Ca' Cornaro (later Mocenigo)

Campo S. Polo (S. Polo 2128a)






The original palace on the S. Polo site of Cą Cornaro-Mocenigo once belonged to Giacomo da Carrara and Giacomo dal Verme, then was acquired by the Venetian government and given to the famed condottiere Gattamelata.

In 1460 the brothers Cav. Marco Cornaro (B-16) and Proc. Andrea Cornaro (B-17) acquired the property from a later owner, Francesco Sforza, Duke of Milan, in a remarkable real estate transaction. The brothers sold to the Milan ruler the Ca' del Duca palace which they had recently begun constructing in the S. Samuele Parish on the Grand Canal. They received the S. Polo palace from Sforza in partial satisfaction of the purchase price for the Grand Canal property.

The old S. Polo structure was one of three great palaces (the others were in S. Maurizio Parish and S. Cassiano Parish) owned by Cav. Marco's son Cav. Proc. Giorgio Cornaro (B-29) at his death in 1527. After the S. Maurizio palace was destroyed by fire, 1532, two of Giorgio's sons, Proc. Giacomo Cornaro (B-62/F-1) and Cav. Proc. Giovanni Cornaro (B-63/G-1), settled their families at the S. Polo palace. The S. Polo palace was then itself destroyed by fire, 1535. Cav. Proc. Giovanni received the site in the division with his brothers of the estate of their father.

The present structure, designed by Michele Sanmicheli, was erected by Cav. Proc. Giovanni, 1555-64. In Jacopo Sansovino, Architecture and Patronage in Renaissance Italy (p. 140), Deborah Howard comments, "The palace at S. Polo . . . was intended to serve as two superimposed palaces, with the top storeys let out to another family as a source of extra income. This factor accounts for the remarkable height of the facade in proportion to its width. Sanmicheli coped with this difficult requirement by means of the ingenious use of large mezzanine windows in the facade, which enabled him to incorporate extra floors into the three-order elevation."

The palace has a main staircase leading to the piano nobile and a small staircase to give separate access to the tenants on the top story.
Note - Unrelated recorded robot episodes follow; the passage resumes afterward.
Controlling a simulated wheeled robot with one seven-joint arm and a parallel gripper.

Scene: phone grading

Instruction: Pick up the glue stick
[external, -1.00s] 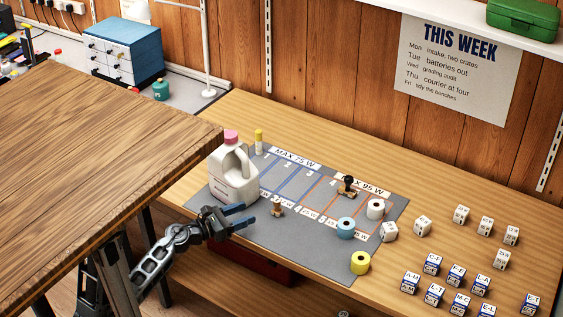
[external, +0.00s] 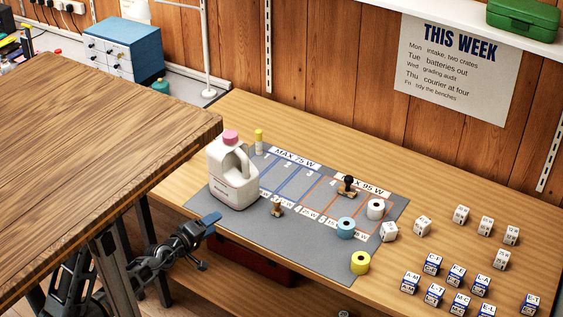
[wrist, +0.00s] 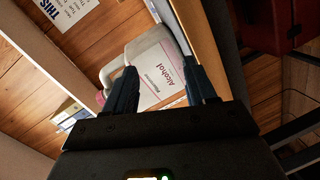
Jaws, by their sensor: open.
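The likely glue stick (external: 259,141), a small upright pale stick with a yellow cap, stands behind the white jug at the back left of the grey mat (external: 310,262). I cannot make it out surely in the wrist view. The white jug (external: 232,178) with a pink cap stands in front and to the left of it; its "Alcohol" label shows between my fingers in the wrist view (wrist: 160,78). My gripper (external: 207,232) is open and empty, off the front left edge of the bench, with the jug between it and the stick.
A small stamp-like piece (external: 277,207) stands on the mat right of the jug. A blue roll (external: 346,228), a white roll (external: 375,209) and a yellow roll (external: 361,263) sit farther right, with several lettered cubes beyond. A brown tabletop (external: 100,150) fills the left.

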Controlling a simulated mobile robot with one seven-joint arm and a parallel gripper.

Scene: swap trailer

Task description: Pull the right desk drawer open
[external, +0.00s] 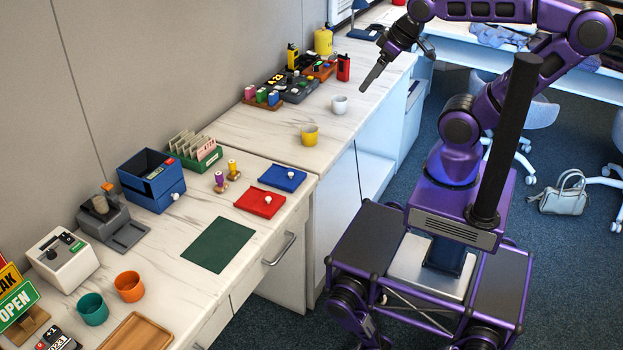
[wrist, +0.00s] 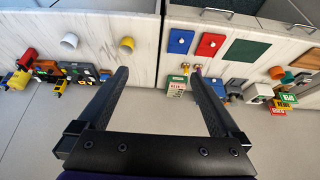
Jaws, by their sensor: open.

A major power center of Venice in the 16th century when three of Giovanni's progeny ascended to the Dogeship in quick seccession, the palace later passed to the Mocenigo family and to other owners thereafter. Early in the 20th century it was the site of a famous literary incident related by Hugh Honour in his guidebook to Venice (pp. 222-3): "Here Baron Corvo [the penname of an expatriate British writer] stayed while writing his last book, The Desire and Pursuit of the Whole. He showed the beautifully inscribed manuscript to his hostess who was so horrified by his descriptions of the members of the English colony in Venice that she promptly turned him out of doors. He was penniless, the weather was icy and he was forced to walk the streets for a night, with the result that he contracted pneumonia. But he recovered, and lived to add a singularly bitter account of his hosts to the book."